Aux alentours de 10h du matin, il n’y a pas âme qui vive dans le nord-ouest parisien. Rencontré dans l’une des rues adjacentes à la place du Trocadéro, Henry, 85 ans, fait le tour du quartier. « C’est assez désert, constate-t-il. Il y a eu un peu de casse huit jours plus tôt, mais ça a l’air tout à fait calme. » Un hélicoptère passe au-dessus de sa tête. « Ça m’inquiète tout de même un peu », confie-t-il avant de repartir.

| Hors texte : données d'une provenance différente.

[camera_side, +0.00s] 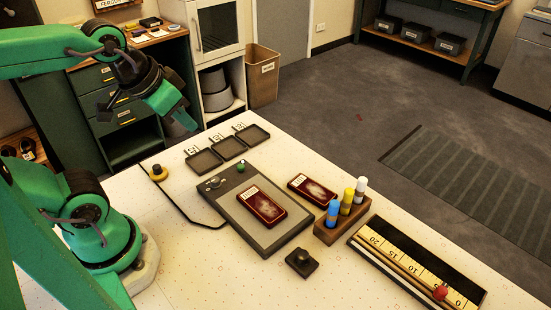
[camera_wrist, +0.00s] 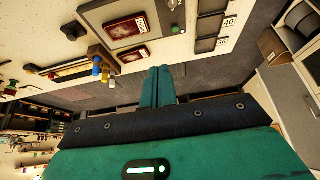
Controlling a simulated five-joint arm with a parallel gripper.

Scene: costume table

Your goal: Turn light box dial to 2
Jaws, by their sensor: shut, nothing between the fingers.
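The light box (camera_side: 277,235) is a flat dark panel on the white table, with a dark red card (camera_side: 262,206) lying on it.
Several dark trays (camera_side: 229,147) with number cards lie beyond the box. A yellow button (camera_side: 158,173), a second red card (camera_side: 311,189), a wooden bottle rack (camera_side: 343,222), a black knobbed block (camera_side: 302,262) and a ruler tray (camera_side: 418,268) surround it.

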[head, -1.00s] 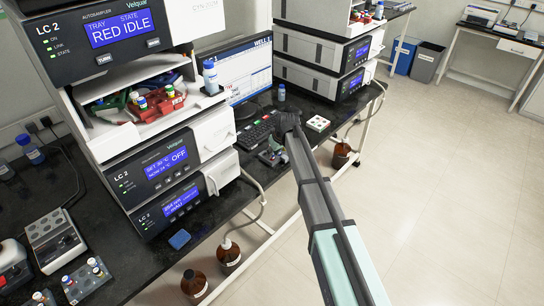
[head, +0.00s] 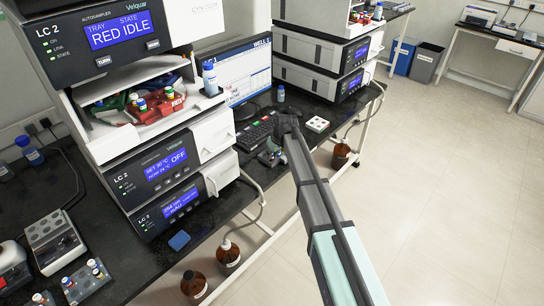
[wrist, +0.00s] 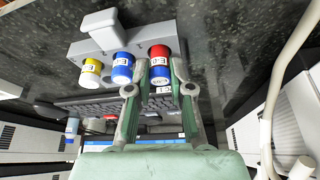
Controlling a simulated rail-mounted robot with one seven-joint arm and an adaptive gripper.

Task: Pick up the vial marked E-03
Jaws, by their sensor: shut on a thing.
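My gripper (wrist: 161,72) is shut on a blue-capped vial (wrist: 161,77) in the wrist view. A red-capped vial (wrist: 159,52) shows just behind it, in line with the fingertips. Another blue-capped vial (wrist: 122,68) and a yellow-capped vial (wrist: 91,72) sit to the left in a grey rack (wrist: 103,45). The labels are too small to read surely, so I cannot tell which vial is E-03. In the head view my gripper (head: 270,154) is low at the bench edge beside the keyboard, and the held vial is not clear there.
The keyboard (head: 256,132) and monitor (head: 247,75) are close behind my gripper. A white tray (head: 317,124) with coloured spots lies to its right. The LC 2 stack (head: 165,165) stands to the left. Brown bottles (head: 228,252) are below the bench edge.

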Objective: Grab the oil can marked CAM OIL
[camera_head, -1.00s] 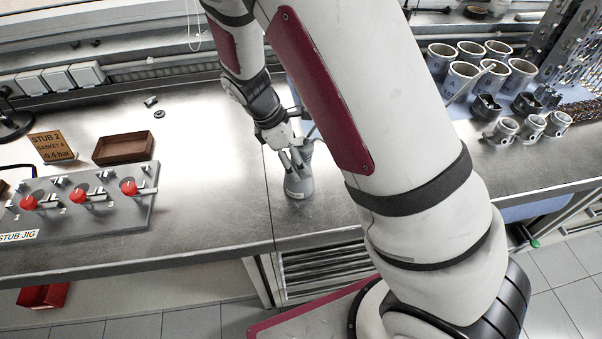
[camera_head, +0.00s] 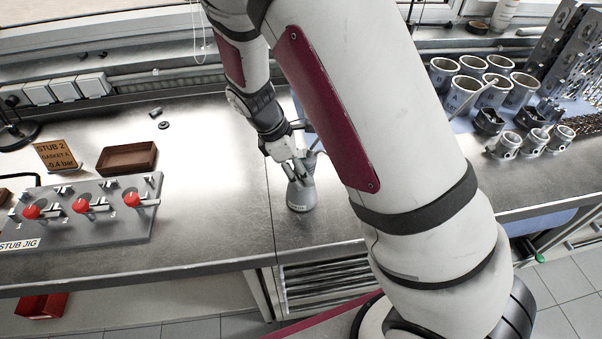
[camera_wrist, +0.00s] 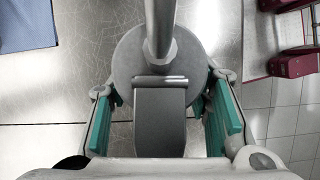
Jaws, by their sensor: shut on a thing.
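A grey oil can (camera_head: 301,197) with a wide round base and a narrower top stands upright at the front of the steel bench. A small label shows low on its side, too small to read. My gripper (camera_head: 297,170) is shut on its upper part. In the wrist view the oil can (camera_wrist: 160,110) shows from above, with a round body, a spout and a flat grey piece between the green finger pads of my gripper (camera_wrist: 163,115). Whether the can's base touches the bench is hard to tell.
Left of the can are the stub jig (camera_head: 90,220) with red knobs, a brown tray (camera_head: 128,158) and a STUB 2 sign (camera_head: 55,155). Several metal cylinders (camera_head: 465,92) and pistons (camera_head: 535,142) stand at the right. The bench around the can is clear.

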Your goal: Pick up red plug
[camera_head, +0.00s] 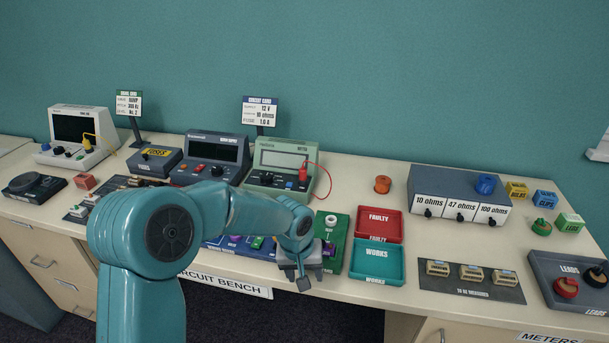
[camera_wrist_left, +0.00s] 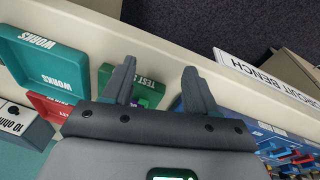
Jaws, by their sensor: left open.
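A red plug (camera_head: 303,175) with a red wire looping off it sits at the lower right of the green-grey meter (camera_head: 270,160) in the head view. Another red, knob-like piece (camera_head: 566,288) is in the dark LEADS tray (camera_head: 545,263) at the right, so I cannot tell for certain which is meant. My left gripper (camera_head: 302,282) is over the bench's front edge, in front of the meter and apart from both. In the left wrist view its fingers (camera_wrist_left: 160,67) are spread and empty beside the green test board (camera_wrist_left: 107,78). No red plug is clear there. My right gripper is out of view.
A red FAULTY tray (camera_head: 380,238) and a teal WORKS tray (camera_head: 376,279) lie right of the gripper. A resistor box (camera_head: 425,180) stands behind them. My left arm hides part of the bench.

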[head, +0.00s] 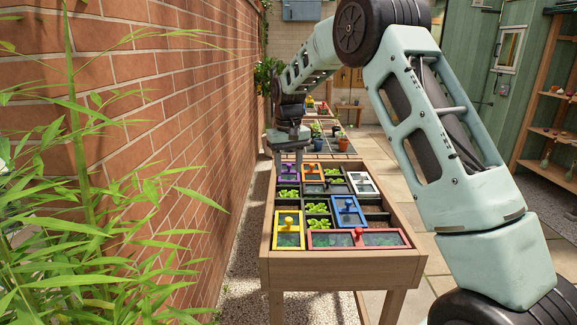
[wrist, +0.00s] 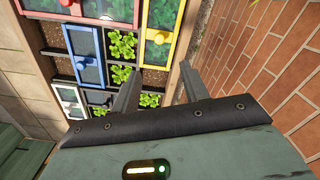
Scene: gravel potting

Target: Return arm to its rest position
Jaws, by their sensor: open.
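My gripper (head: 290,160) is over the far left part of a wooden raised bed (head: 342,272), close to its left edge. In the wrist view its two fingers (wrist: 160,82) are spread apart with nothing between them. Parts of the fingers are hard to make out in the head view. The arm arches from the right foreground over to the bed's far left.
The bed holds a yellow lid (head: 277,240), a red lid (head: 320,240), a blue lid (head: 348,204), a white lid (head: 362,183) and leafy seedlings (head: 317,208). A brick wall (head: 150,130) runs along the left. Wooden shelves (head: 548,92) stand right, past open paving.

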Quelques heures plus tard, en début d’après-midi, l’ambiance change du tout au tout. Une dizaine de fourgons de CRS passent en trombe dans le dos de Christiane, 70 ans. « Ce n’est plus une manifestation de rue, c’est une sorte de guerre ! », lance la Parisienne. Elle ne peut s’empêcher de se souvenir de samedi dernier : 

« C’était effroyable ce que j’ai vu en voulant rentrer chez moi. Des magasins pillés, des voitures incendiées… Les gens dépassaient les bornes de ce qui est possible de faire en manifestation. Ça n’a plus rien à voir avec des revendications sociales ! ».

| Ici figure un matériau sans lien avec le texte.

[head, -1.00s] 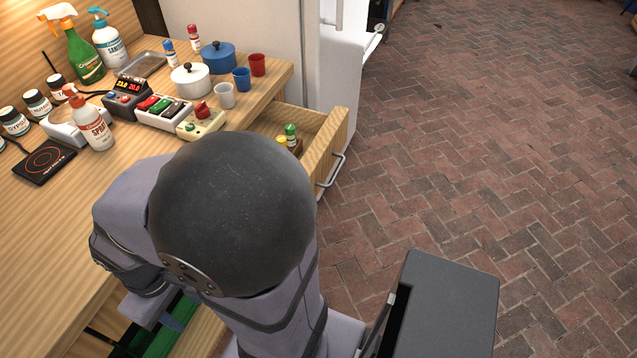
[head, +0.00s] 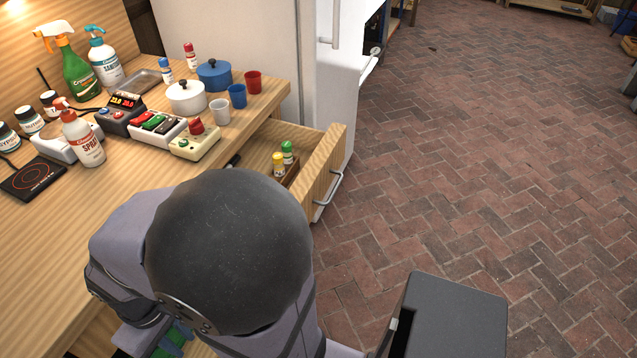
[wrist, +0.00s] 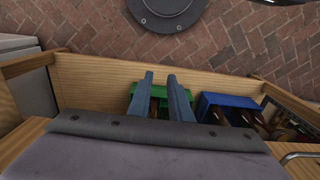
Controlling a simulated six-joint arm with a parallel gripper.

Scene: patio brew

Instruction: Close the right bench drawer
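The right bench drawer (head: 325,165) is pulled out from the bench, beside the white cabinet in the head view. Its metal handle (head: 328,197) faces the brick floor. A yellow-capped bottle (head: 279,165) and a green-capped bottle (head: 287,153) stand inside it. My arm hides its near part. In the head view the fingers are mostly hidden, low left.
The bench top (head: 130,205) carries a white pot (head: 186,98), a blue pot (head: 214,75), cups, spray bottles, switch boxes and a hotplate (head: 33,178). A blue bin (wrist: 230,103) lies beside the green one. The brick floor (head: 470,150) right of the drawer is clear.

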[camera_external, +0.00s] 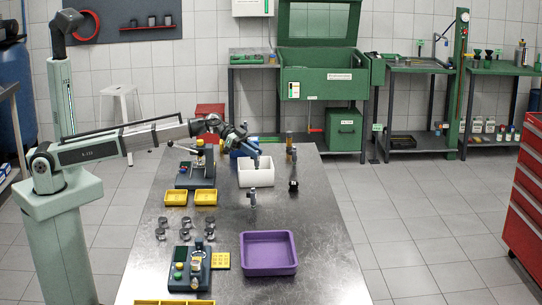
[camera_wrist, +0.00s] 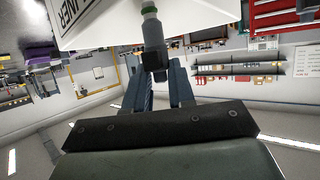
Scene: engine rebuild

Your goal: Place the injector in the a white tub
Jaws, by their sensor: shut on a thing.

Quant à ses plans pour aujourd’hui, ils sont tous tombés à l’eau. « J’allais au Trocadéro pour une conférence, c’est fermé. Je voulais passer à la bibliothèque pour consulter quelques livres, mais elle est fermée », regrette-elle. Des sirènes retentissent. L’honorable vieille dame se lamente : 

« Écoutez ce bruit. Je vais devoir rentrer chez moi en montrant trois ou quatre fois ma carte d’identité, et même subir une palpation si ça se trouve. Certains de mes amis sont terrés chez eux, ils ne veulent pas sortir aujourd’hui. »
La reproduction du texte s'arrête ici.